After Times Square Shooting, NYC Peddlers Still Hustle For Cash
Officer block off Times Square after shooting. (AP Photo)
The AP via YellowBrix
December 14, 2009
NEW YORK – The hustle was already hard for aspiring rappers like Antoine and Kawan Tucker, who ask visitors in Times Square for cash donations for their self-produced CDs.
The hustle got even harder when one of their own was shot dead in a gunfight with a police officer around the block from where he hawked his rap demos.

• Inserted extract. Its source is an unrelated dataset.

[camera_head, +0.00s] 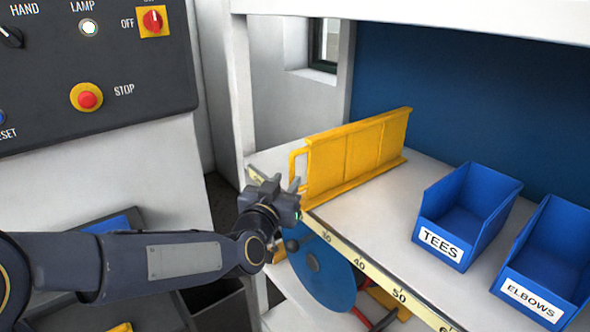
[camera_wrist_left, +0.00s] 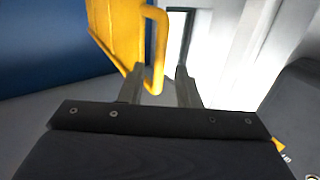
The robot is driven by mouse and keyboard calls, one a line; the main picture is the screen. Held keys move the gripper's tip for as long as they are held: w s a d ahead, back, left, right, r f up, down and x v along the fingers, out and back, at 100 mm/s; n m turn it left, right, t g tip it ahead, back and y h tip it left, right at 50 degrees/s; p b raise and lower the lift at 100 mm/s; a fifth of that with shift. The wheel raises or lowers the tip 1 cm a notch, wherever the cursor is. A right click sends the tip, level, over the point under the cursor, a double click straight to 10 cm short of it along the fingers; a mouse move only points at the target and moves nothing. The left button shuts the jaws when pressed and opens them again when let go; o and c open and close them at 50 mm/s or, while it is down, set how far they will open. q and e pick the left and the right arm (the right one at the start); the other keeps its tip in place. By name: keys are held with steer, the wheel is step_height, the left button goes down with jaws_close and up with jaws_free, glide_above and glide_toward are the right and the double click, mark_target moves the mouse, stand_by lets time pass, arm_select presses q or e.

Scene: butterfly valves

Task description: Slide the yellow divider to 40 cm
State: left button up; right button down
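The yellow divider (camera_head: 345,155) stands upright on the white shelf (camera_head: 375,205), with a loop handle (camera_head: 293,163) at its front end. Its front foot meets the scale strip (camera_head: 375,277) to the left of the 30 mark; the 40 mark is further right along the edge. My left gripper (camera_head: 294,188) is at the shelf's front edge, close to the handle. In the left wrist view the gripper (camera_wrist_left: 160,88) has its fingers apart, with the lower end of the yellow handle (camera_wrist_left: 158,50) showing between the fingertips. Contact is not visible. My right gripper is not in view.
Blue bins marked TEES (camera_head: 465,215) and ELBOWS (camera_head: 550,262) stand on the shelf at the right. The shelf between divider and TEES bin is clear. A control panel (camera_head: 90,70) with a red stop button is at the left. A blue disc (camera_head: 318,270) sits below the shelf.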

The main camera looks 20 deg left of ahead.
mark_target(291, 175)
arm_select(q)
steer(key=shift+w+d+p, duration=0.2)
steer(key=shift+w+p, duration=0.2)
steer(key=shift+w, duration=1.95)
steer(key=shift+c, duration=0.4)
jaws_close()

The Tucker brothers are part of a tourist-driven industry of people who peddle fliers, CDs and souvenirs to visitors, sometimes using aggressive tactics to scam them. Police who step up enforcement when holiday tourists flood the city shot and killed Raymond Martinez on Thursday after they said he opened fire on them with a Mac-10 machine pistol.
New York City Policing
Days after the shooting, the brothers tried setting up shop again on Broadway where Martinez had peddled, but police told them to take their business elsewhere.
Kawan Tucker said the Martinez shooting is hurting a hardworking group of people scrounging for a buck.

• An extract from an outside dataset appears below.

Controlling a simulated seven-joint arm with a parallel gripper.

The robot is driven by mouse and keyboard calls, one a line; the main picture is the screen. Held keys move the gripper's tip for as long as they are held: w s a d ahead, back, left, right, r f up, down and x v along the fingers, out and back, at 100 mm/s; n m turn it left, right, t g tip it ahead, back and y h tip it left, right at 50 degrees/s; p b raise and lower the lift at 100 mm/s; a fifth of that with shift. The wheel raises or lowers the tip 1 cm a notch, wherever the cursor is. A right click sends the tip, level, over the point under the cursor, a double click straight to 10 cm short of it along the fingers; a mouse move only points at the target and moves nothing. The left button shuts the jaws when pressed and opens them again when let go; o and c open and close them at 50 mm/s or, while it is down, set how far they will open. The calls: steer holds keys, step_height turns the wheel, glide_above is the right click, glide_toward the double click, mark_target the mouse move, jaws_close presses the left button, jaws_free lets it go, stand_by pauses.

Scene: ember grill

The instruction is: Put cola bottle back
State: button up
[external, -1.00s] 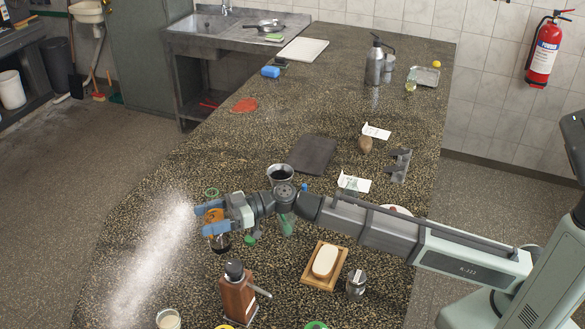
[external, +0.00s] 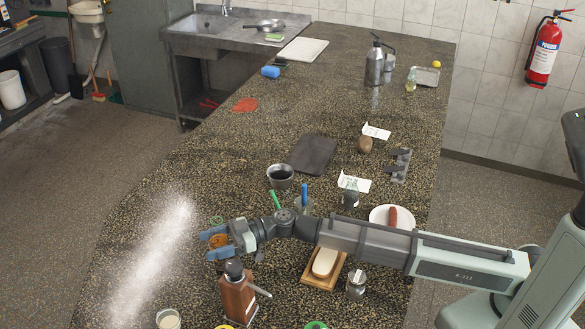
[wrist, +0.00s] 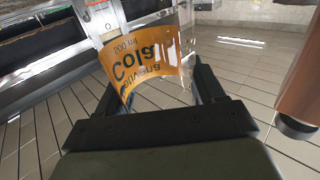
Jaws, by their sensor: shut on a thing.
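The cola bottle shows in the wrist view as a clear body with an orange label (wrist: 150,62) reading "Cola", tilted in the picture, between my two dark fingers. Most of the bottle is hidden by the fingers in the external view. I cannot tell how far its base is from the counter.
A brown grinder-like dispenser (external: 237,300) stands just in front of my gripper. A soap bar on a wooden tray (external: 309,278), a small jar (external: 357,284) and a dark-filled cup (external: 280,180) are nearby. The speckled counter (external: 150,215) is clear to the left, under a bright haze.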

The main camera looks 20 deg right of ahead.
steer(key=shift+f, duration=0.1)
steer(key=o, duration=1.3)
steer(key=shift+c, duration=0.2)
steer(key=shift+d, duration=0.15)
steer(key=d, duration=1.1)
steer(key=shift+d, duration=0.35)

“They’re treating everyone like we’re all one person,” said Tucker, who performs under the name King Tuck and was wearing a black beanie with the words “I am king” embroidered on the side. “I don’t understand what we’re doing wrong.”
A plainclothes officer shot Martinez, 25, in the passenger pickup area of the landmark Marriott Marquis Hotel after the officer asked the aspiring rapper for the tax stamp required for street hawkers to sell legally. Police say Martinez fled, firing at the officers with a stolen machine pistol before he was shot to death.
Police said Martinez ran a scam in which he would ask a tourist his or her name, put the name on one of his CDs and then demand payment.
“For the most part, they were fairly intimidating,” said Josiah Deandrea, who was distributing fliers down the street near the scene on Friday for a comedy club. He said he knew Martinez.
But Antoine Tucker and other vendors say he didn’t represent the vast number of street hustlers and promoters who work the open plazas and sidewalks around Times Square, passing out discounted show tickets, souvenirs and knockoff goods and offering bus tours of the city. Among them are aspiring actors, people trying to make extra cash for the holidays, immigrants and homeless New Yorkers who log long hours in all weather, including bone-chilling cold on Friday.